Spiced Banana Tarte Tatin
So few ingredients never tasted so good! Spiced Banana Tarte Tatin is a simple yet stunning dessert, and served individually, fantastic for an intimate gathering. Banana slices sweetened with brown sugar and lightly spiced with cinnamon, cardamom and ginger makes for a delicious syrupy sauce. Flaky golden puff pastry provides the base to cradle all the sweet goodness to the table.
When choosing to make this recipe I quickly realized I did not own 1” high ramekins. So on the hunt I went with little success for the exact size. I did manage to find 5” wide ramekins that were 2” high. On the trial run however, the puff pastry did not cook thoroughly nor did it brown since the sides of the ramekins were too high. It just ended up to be a flat, pale and limp crust, in other words, a big FAIL!

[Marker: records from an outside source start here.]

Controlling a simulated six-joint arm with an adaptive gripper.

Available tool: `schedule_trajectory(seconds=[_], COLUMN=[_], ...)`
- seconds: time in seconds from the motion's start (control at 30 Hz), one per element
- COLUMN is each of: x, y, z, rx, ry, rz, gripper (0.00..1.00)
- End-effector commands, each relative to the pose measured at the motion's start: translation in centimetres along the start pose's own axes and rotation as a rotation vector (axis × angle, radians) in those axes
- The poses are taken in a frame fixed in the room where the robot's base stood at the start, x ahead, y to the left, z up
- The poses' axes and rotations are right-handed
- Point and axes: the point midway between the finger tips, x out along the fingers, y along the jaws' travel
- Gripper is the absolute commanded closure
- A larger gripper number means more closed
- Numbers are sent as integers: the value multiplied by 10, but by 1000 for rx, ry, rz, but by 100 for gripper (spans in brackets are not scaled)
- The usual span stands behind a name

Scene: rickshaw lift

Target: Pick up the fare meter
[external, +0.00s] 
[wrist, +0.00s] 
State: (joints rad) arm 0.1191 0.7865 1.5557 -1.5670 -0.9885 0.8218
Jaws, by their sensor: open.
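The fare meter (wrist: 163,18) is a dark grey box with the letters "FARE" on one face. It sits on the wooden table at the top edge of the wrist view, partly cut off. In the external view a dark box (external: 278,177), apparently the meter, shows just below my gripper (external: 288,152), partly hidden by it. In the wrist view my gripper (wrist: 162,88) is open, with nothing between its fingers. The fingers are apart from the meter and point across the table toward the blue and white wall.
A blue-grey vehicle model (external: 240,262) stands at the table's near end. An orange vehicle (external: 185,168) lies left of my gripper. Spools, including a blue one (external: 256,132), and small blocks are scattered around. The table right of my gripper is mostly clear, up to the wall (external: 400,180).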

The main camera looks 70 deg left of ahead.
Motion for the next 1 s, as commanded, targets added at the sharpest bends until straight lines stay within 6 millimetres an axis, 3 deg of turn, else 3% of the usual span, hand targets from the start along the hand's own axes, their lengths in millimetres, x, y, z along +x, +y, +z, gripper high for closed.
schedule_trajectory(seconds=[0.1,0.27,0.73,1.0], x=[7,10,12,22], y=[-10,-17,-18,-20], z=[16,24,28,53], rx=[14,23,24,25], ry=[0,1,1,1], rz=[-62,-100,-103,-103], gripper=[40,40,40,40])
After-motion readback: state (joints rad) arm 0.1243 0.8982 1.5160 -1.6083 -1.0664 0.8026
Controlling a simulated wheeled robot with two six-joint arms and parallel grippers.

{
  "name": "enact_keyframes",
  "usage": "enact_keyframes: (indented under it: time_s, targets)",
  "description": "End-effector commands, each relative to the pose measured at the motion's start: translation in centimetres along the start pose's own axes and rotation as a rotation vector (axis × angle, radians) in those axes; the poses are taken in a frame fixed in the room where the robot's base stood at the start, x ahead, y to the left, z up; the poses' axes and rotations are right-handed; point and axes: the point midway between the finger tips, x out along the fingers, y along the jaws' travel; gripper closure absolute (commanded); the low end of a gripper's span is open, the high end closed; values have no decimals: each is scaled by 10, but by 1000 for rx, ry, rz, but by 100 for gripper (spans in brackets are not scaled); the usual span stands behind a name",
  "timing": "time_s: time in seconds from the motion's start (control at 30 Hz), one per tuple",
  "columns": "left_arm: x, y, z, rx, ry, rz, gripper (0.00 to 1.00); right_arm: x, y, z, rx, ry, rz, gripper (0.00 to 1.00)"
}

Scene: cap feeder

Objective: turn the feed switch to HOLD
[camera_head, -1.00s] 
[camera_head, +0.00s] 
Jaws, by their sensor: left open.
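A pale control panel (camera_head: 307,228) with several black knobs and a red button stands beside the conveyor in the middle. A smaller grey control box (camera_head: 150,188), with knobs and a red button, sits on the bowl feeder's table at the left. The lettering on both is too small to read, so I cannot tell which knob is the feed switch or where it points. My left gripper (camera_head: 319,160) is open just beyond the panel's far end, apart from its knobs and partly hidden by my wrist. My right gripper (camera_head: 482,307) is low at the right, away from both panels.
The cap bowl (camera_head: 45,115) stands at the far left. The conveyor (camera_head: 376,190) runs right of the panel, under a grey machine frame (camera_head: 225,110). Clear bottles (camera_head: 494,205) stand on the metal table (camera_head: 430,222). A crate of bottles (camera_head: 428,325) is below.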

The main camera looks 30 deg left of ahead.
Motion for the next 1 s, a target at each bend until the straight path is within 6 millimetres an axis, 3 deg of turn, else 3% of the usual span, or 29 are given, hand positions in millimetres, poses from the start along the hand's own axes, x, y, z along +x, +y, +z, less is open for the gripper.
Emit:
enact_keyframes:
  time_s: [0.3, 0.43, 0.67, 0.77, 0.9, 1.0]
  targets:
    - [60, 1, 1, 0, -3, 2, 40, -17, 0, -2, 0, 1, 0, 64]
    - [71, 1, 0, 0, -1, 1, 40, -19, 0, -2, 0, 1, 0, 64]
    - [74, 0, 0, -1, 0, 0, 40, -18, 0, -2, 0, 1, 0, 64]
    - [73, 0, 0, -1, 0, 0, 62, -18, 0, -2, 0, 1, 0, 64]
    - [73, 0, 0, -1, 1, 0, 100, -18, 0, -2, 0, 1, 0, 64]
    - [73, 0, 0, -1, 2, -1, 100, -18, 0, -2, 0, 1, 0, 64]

Of course the local search continued because I wasn’t about to give up that quickly. As luck would have it, I stumbled upon an approximate 5” x 1” ceramic dish. The oddly purple ceramic dishes were found in the pet section of the dollar store, yes they are pet food dishes! Judge me if you will but they worked wonderfully with their slightly tapered side and appropriate height. Use what will work, just be sure to they are 1” high. The height is key in this recipe to obtain golden flakey pastry.
I love this recipe because it’s simple yet elegant and can be put together at the last minute with everyday ingredients. Enjoy!

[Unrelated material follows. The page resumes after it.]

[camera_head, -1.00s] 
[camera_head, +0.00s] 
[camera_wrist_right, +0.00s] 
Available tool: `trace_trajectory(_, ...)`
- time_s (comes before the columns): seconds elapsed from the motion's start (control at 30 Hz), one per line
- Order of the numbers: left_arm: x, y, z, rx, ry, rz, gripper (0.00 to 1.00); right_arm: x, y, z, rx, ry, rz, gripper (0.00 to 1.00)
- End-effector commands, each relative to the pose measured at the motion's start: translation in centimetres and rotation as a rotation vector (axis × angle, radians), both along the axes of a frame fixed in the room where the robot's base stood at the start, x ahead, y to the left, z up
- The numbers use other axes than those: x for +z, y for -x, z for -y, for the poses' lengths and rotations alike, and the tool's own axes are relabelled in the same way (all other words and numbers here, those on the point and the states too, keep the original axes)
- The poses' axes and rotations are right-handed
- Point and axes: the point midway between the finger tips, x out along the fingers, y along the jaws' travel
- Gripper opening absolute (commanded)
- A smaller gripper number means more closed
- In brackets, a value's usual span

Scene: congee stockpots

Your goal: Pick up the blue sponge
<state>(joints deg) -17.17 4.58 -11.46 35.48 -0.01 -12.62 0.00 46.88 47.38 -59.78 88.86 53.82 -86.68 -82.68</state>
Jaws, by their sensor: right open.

Recipe Source: Adapted from Epicurious Banana Tarte Tatin
- 8 tbsp light brown sugar
- 1/2 tsp cinnamon
- 1/2 tsp cardamom
- 1/4 tsp ground ginger
- 4 tbsp unsalted butter room temperature
- 3-4 each bananas ripe, but firm
- 4 tsp dark rum spiced, preferrably
- 1 sheet puff pastry
- 4 5" round x 1" high ramekins
- Preheat oven to 400℉. In a small bowl combine brown sugar and spices. Smear 1 tbsp of butter onto the bottom of each 5" round x 1" high ramekin. Sprinkle an approximate 2 tbsp brown sugar spice mix over butter. Slice bananas into approximate 1/8" slices and arrange in a concentric circle over the brown sugar, overlapping each slice just slightly. Drizzle 1 tsp rum evenly over bananas.

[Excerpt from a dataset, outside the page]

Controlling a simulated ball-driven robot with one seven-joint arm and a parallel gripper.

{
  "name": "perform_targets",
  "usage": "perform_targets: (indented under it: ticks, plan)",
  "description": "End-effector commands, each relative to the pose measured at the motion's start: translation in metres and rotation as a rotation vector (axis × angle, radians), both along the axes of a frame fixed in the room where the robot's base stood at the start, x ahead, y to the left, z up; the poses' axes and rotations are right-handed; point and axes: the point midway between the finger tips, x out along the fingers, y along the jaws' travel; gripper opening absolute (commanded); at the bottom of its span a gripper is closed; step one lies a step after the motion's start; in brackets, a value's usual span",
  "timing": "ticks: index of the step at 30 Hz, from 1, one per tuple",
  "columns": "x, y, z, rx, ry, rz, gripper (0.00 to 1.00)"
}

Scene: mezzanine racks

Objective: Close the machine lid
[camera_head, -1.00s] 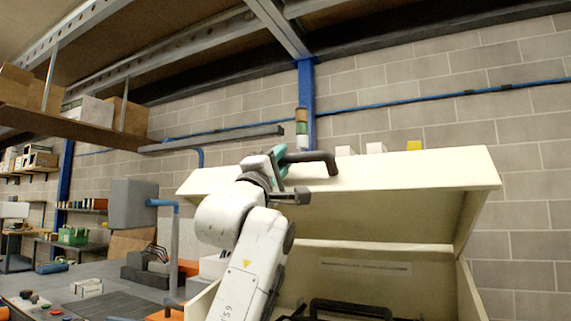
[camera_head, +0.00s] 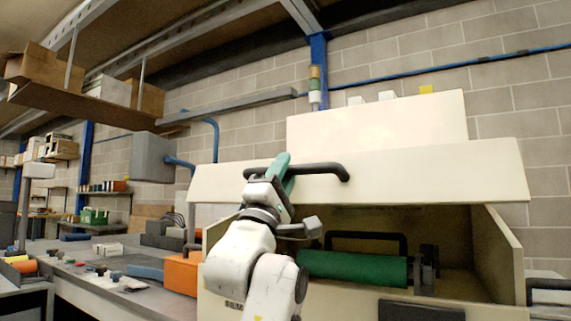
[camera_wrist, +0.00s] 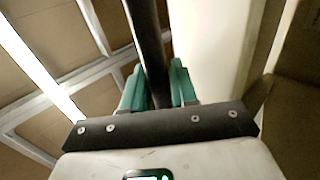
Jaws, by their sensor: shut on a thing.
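The machine lid (camera_head: 420,168) is cream-coloured and partly lowered over the cream machine body, with a gap still showing under its front edge. A dark bar handle (camera_head: 318,167) runs along the lid's front face. My gripper (camera_head: 282,170) is shut on the left part of this handle. In the wrist view the dark handle (camera_wrist: 147,40) passes between the green fingers of my gripper (camera_wrist: 157,85). Through the opening a green roller (camera_head: 355,267) and a dark inner bar show inside the machine.
An orange box (camera_head: 182,273) stands on the grey bench left of the machine. A grey box on a blue arm (camera_head: 153,158) is at the left. A shelf with cartons (camera_head: 90,115) hangs overhead at the left.

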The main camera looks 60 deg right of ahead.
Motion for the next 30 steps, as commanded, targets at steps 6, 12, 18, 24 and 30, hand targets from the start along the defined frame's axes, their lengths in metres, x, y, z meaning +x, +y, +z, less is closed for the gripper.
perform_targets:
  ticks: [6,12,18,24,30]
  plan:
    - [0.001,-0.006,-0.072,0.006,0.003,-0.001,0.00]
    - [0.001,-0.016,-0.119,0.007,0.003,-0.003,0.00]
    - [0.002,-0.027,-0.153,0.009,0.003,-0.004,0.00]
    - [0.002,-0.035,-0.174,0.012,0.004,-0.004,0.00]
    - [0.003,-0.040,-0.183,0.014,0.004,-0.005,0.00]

- Cut puff pastry rounds to fit the ramekin and prick with a fork. Lay pastry over bananas, tucking in the edges. Arrange ramekins on a large cookie sheet to catch any drips. Bake in preheated oven for 30 minutes until puff pastry is puffed and golden. Remove from oven and allow to rest for 1-2 minutes. Invert each ramekin onto serving plate and serve with vanilla or caramel ice cream.